>> START Task input

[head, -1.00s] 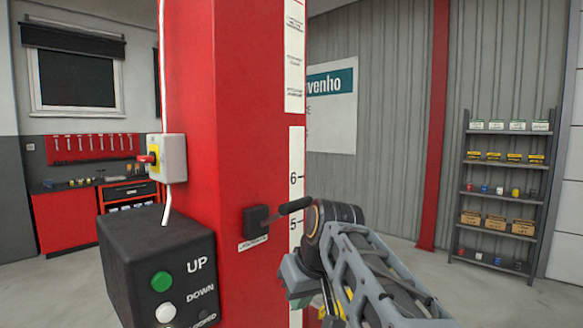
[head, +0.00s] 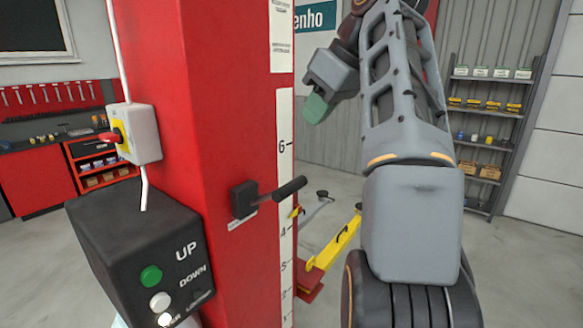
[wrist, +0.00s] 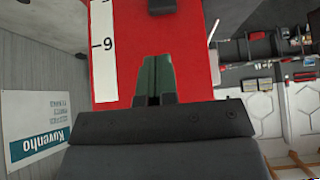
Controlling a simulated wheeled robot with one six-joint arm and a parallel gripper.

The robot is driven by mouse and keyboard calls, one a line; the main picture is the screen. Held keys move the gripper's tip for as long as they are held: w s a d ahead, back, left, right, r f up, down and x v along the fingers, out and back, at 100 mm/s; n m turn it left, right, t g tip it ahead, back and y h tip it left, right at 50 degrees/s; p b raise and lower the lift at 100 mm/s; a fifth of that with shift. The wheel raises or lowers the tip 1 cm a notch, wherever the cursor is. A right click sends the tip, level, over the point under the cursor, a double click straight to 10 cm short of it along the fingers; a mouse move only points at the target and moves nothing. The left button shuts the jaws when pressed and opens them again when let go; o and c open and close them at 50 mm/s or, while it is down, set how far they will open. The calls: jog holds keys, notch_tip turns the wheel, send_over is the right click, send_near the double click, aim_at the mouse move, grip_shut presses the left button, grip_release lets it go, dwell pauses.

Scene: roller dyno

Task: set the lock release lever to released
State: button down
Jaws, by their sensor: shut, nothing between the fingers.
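The lock release lever is a black block with a dark handle (head: 290,188) on the red column (head: 215,120). Its handle sticks out to the right and tilts slightly up, across the white height scale (head: 284,240). My gripper (head: 314,108) has green fingertips and is shut and empty. It is above the lever and apart from it, near the scale's 6 mark. In the wrist view the shut fingers (wrist: 156,78) point at the column face. A dark block at that view's top edge (wrist: 162,5) is probably the lever's mount, cut off by the frame.
A black control box (head: 140,262) with UP and DOWN buttons is at lower left. A yellow and red switch (head: 125,135) sits on the column's left side. A yellow lift arm (head: 335,243) extends behind the column. Shelves (head: 490,120) stand far right.

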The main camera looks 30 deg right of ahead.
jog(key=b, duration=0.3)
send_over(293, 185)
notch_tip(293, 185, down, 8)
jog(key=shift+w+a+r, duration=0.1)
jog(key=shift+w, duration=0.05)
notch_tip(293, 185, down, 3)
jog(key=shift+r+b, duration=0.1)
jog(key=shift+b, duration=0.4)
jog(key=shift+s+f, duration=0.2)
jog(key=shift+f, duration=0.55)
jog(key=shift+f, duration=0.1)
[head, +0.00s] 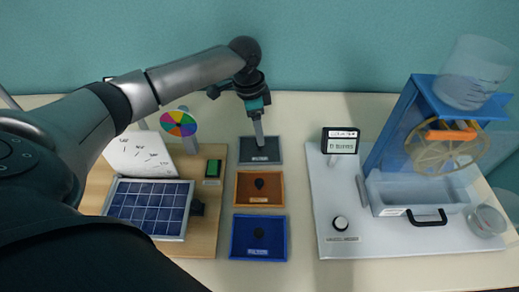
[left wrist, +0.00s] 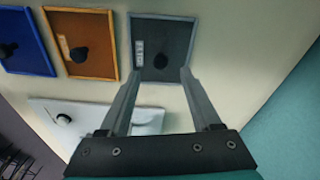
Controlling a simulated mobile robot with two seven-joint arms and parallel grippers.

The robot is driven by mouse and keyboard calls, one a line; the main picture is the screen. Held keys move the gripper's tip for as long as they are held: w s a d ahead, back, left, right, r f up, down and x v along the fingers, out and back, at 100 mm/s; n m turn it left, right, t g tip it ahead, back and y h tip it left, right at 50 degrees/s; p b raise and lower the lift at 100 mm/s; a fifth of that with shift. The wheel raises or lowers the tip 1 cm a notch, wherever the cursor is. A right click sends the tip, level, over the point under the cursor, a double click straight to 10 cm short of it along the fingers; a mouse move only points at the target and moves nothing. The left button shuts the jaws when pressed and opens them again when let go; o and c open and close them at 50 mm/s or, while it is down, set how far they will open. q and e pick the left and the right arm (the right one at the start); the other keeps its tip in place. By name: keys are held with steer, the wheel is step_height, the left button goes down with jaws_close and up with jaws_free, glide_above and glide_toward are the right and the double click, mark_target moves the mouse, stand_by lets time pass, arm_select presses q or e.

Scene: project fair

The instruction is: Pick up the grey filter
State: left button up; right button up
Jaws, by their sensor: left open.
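The grey filter (head: 245,151) is a flat square panel with a label, lying on the table at the back of a row of three. In the left wrist view, the grey filter (left wrist: 172,32) shows a black knob (left wrist: 160,60) near its middle. My left gripper (head: 258,145) points down over it and hides part of it in the head view. In the left wrist view, the left gripper (left wrist: 160,73) is open and empty, its fingertips either side of the knob. Whether the fingers touch the panel is unclear. My right gripper is not in view.
An orange filter (head: 244,190) and a blue filter (head: 246,247) lie in front of the grey one. A wooden board with a solar panel (head: 150,205) is left. A white base (head: 330,195) with a small display (head: 341,146) and water wheel (head: 445,150) is right.

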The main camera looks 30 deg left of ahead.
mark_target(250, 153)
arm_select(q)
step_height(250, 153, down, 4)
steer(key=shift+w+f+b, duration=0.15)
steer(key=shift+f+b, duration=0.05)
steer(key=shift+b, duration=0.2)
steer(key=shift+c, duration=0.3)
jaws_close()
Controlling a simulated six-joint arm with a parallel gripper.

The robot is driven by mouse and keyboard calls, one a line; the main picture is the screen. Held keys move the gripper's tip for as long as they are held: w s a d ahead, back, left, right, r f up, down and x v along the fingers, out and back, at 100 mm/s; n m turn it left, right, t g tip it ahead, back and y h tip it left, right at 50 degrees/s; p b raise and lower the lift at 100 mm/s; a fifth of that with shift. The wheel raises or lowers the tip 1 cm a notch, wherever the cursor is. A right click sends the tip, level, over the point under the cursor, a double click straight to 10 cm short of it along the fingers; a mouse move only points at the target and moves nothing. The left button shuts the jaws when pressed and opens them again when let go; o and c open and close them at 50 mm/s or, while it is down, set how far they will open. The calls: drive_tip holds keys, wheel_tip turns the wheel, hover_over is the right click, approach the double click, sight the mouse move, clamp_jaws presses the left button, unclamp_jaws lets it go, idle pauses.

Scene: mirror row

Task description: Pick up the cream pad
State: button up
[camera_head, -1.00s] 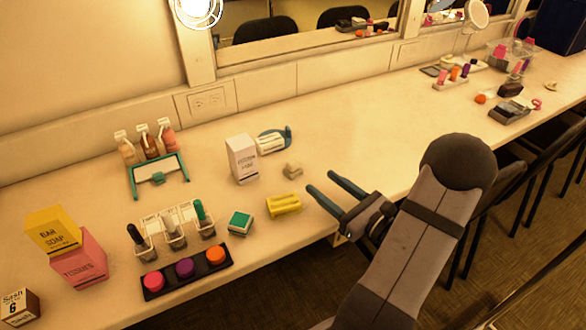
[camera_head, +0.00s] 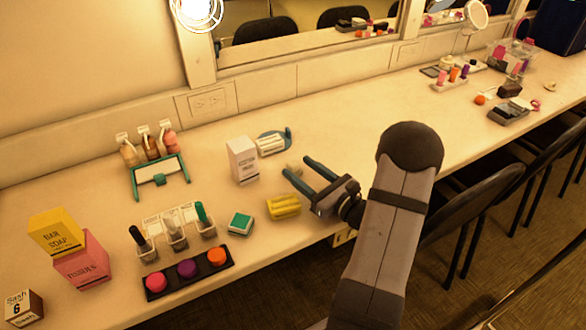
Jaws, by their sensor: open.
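The small cream pad (camera_head: 294,168) lies on the counter, right of the white carton and behind the yellow block. My gripper (camera_head: 297,167) has come in from the right with its two teal fingers apart. The fingertips appear on either side of the pad in the picture, and they hide part of it. I cannot tell how high the fingers are above the counter or whether they touch the pad.
The white carton (camera_head: 242,160) stands close left of the fingertips. A teal-ended holder (camera_head: 273,142) lies behind.

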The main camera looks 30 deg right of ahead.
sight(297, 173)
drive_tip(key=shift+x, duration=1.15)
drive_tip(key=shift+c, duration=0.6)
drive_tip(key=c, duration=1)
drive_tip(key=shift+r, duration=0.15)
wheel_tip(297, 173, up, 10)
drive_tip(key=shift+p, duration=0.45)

>> END Task input

> [Exercise]: Repeat the listing above up to and including the line with "Controlling a simulated wheeled", starting from its first line. Drop any pictures.

> [Worked solution]:
[head, -1.00s] 
[head, +0.00s] 
[wrist, +0.00s] 
Controlling a simulated wheeled robot with one six-joint arm and a parallel gripper.

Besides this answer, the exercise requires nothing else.